Triangle $ABC$ has circumcenter $O$. $M$ is the midpoint of arc $BC$ not containing $A$. $S$ is a point on $(ABC)$ such that $AS$ and $BC$ intersect on the line passing through $O$ and perpendicular to $AM$. $D$ is a point such that $ABDC$ is a parallelogram. Prove that $D$ lies on the line $SM$.
Problem
Source: IMOC 2023 G1
Tags: geometry, parallelogram
trinhquockhanh
09.09.2023 15:57
CrazyInMath
09.10.2023 20:50
Let $AS\cap BC$ be $T$, midpoint of $BC$ be $N$ and $AM\cap BC$ be $Q$. Clearly we have $OPQN$ cyclic
As $\measuredangle QAO=\measuredangle QTO$, $QOAT$ is cyclic.
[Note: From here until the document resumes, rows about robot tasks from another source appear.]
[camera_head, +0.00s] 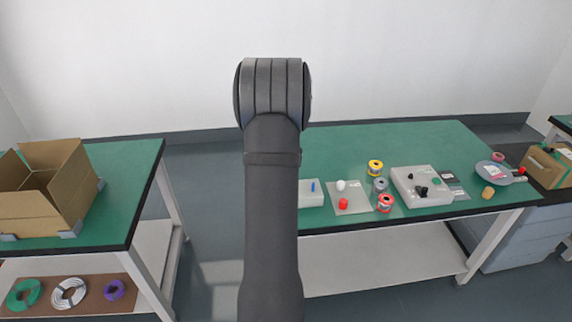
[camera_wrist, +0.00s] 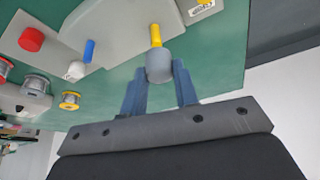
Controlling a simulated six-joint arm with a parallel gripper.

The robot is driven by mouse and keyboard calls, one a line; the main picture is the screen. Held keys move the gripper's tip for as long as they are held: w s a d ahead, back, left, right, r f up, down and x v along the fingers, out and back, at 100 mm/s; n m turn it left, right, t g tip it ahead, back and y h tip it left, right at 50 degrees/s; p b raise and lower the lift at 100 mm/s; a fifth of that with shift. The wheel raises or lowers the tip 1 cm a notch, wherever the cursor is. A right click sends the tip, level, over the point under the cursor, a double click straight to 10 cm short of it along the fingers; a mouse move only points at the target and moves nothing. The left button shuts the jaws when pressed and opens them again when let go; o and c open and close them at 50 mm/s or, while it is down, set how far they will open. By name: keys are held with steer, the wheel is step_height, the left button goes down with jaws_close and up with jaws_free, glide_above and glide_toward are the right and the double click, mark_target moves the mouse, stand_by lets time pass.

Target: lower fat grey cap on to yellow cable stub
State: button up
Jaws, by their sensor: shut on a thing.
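My gripper (camera_wrist: 160,88) shows in the wrist view with two blue fingers shut on the fat grey cap (camera_wrist: 159,68). The yellow cable stub (camera_wrist: 155,36) stands out from the grey block (camera_wrist: 112,38) just beyond the cap. Cap and stub line up closely in this view, and the stub's near end meets the cap's outline. I cannot tell whether the cap is around the stub's end or only in front of it. In the head view my arm hides my gripper, the grey cap and the yellow stub.
A blue stub (camera_wrist: 89,50) rises from the same block, with a white cap (camera_wrist: 76,70) near its end. A red cap (camera_wrist: 31,39) and several wire spools (camera_wrist: 36,85) are to the left. A grey unit (camera_head: 423,189) stands further right on the green table (camera_head: 400,140).

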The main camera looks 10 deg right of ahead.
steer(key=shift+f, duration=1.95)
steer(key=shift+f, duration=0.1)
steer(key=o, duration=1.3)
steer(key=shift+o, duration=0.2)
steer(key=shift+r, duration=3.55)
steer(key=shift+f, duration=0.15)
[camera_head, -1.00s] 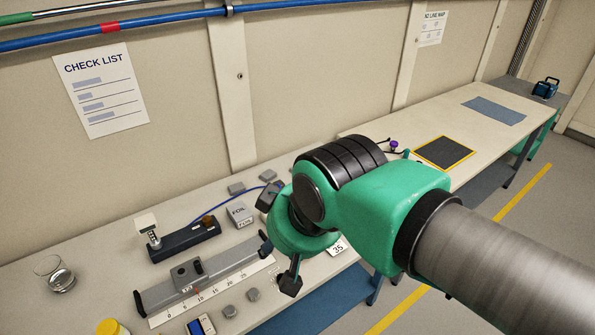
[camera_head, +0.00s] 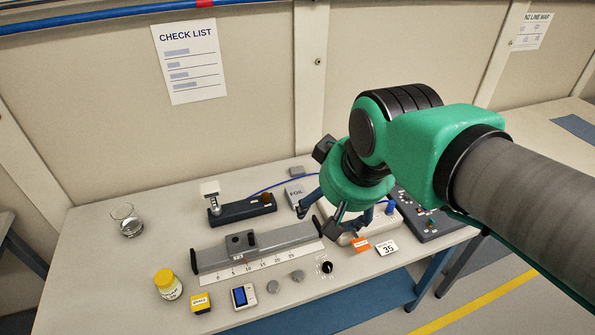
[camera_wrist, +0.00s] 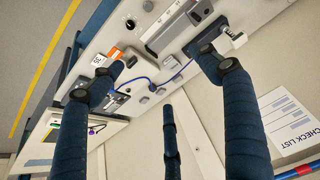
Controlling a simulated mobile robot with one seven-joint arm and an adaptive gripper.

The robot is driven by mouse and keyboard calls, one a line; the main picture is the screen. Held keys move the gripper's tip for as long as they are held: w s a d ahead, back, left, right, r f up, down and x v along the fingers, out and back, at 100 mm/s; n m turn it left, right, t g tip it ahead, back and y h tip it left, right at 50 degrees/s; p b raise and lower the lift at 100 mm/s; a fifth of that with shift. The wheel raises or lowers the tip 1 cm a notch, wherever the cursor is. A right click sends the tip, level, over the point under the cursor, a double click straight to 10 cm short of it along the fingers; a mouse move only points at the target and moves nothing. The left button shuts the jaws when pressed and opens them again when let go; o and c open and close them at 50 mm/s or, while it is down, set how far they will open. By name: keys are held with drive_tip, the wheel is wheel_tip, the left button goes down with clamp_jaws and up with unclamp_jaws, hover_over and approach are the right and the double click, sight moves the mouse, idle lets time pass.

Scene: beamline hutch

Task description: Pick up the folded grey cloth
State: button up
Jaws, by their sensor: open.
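I cannot make out a folded grey cloth for sure in either view. My gripper (camera_head: 318,208) is open and empty above the right part of the near bench. My arm hides part of the bench's right side.
The near bench (camera_head: 110,270) holds a glass beaker (camera_head: 126,221), a yellow-capped jar (camera_head: 167,284), a grey rail with a scale (camera_head: 255,247), a dark block with a post (camera_head: 242,208), a foil box (camera_head: 295,194) and a control panel (camera_head: 428,216). Bare bench lies front left.

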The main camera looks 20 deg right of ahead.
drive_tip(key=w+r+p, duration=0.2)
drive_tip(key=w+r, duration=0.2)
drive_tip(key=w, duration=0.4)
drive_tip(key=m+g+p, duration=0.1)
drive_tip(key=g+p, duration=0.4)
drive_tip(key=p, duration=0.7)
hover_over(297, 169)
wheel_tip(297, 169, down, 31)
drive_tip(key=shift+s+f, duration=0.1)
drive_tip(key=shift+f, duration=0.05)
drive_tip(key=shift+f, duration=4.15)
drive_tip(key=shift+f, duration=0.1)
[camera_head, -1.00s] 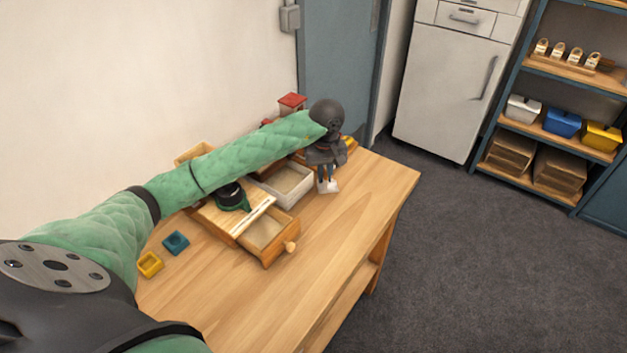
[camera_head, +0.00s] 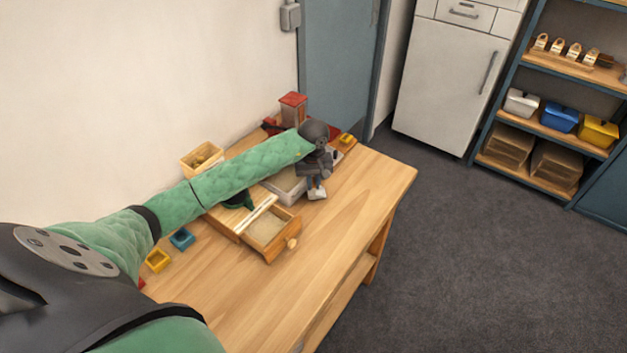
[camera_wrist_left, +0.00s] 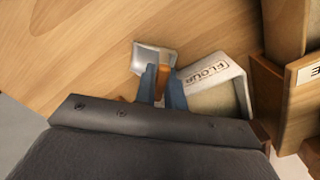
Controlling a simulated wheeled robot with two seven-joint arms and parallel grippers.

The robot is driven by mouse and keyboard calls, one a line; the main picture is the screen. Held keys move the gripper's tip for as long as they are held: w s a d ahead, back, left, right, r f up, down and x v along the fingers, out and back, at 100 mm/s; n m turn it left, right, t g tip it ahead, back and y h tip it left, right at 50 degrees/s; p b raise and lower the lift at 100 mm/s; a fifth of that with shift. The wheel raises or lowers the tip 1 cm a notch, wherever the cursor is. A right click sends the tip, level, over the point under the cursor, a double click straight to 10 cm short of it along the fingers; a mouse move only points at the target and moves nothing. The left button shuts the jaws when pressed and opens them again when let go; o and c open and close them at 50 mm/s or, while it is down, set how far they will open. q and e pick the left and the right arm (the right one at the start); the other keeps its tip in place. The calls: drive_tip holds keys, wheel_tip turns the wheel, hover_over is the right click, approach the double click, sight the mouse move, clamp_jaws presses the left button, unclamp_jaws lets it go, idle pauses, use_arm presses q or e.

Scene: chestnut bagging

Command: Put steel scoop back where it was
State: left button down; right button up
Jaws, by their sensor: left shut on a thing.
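The steel scoop (camera_wrist_left: 153,57) shows in the left wrist view with its orange handle (camera_wrist_left: 162,78) between the blue-grey fingers of my left gripper (camera_wrist_left: 161,85). My left gripper (camera_head: 317,181) is shut on that handle, at the right end of the storage pieces on the table. In the head view the scoop (camera_head: 317,194) hangs below the fingers, over or on bare wood; I cannot tell whether it touches. The white bin marked FLOUR (camera_wrist_left: 236,74) is right beside the scoop and holds pale flour. My right gripper is not in view.
A wooden drawer (camera_head: 279,249) with pale contents stands open in front of the white bin (camera_head: 290,195). A red-topped container (camera_head: 293,108) and a wooden box (camera_head: 186,168) stand at the back. The table's right front (camera_head: 350,220) is clear.

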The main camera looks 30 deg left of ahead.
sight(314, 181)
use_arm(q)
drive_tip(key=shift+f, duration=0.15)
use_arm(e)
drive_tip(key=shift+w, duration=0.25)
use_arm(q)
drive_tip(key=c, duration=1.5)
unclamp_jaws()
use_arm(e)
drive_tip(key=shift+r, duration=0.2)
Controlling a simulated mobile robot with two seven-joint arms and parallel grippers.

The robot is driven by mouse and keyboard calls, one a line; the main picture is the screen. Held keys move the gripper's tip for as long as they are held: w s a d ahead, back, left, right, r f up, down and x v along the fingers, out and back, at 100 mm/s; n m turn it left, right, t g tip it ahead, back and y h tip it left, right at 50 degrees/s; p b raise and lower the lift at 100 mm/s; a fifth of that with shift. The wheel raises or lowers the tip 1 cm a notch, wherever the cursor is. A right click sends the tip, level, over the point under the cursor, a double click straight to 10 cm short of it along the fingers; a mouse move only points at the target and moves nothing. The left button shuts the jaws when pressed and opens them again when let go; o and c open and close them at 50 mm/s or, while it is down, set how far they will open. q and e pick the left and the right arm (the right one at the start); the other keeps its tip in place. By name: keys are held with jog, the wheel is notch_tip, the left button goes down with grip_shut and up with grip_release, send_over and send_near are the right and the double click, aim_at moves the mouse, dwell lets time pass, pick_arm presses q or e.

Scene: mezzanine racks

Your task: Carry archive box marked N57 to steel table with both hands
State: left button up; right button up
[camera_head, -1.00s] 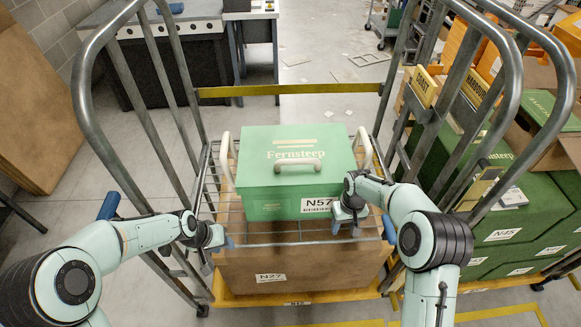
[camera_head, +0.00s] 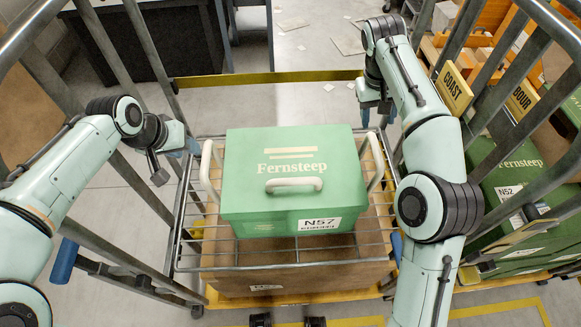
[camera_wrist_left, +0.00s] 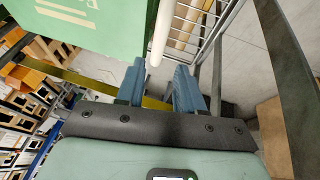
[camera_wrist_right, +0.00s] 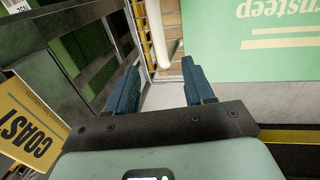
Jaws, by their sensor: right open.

Now we know that $\measuredangle SMA=\measuredangle SAM+\measuredangle MSA$
and $\measuredangle SAM=\measuredangle TAQ=\measuredangle TOQ=\measuredangle POQ=\measuredangle PNQ$
and $\measuredangle MSA=\measuredangle MBA=\measuredangle MBC+\measuredangle CBA=\measuredangle MAC+\measuredangle CBA=\measuredangle BAM+\measuredangle CBA=\measuredangle CQA=\measuredangle NQP$
So $\measuredangle SMA=\measuredangle NPQ$, so $SM\parallel NQ$ and we're done.
After reading the official solution, I found that there is an extremely easy way to finish with simson line, and I used messy angle chasing...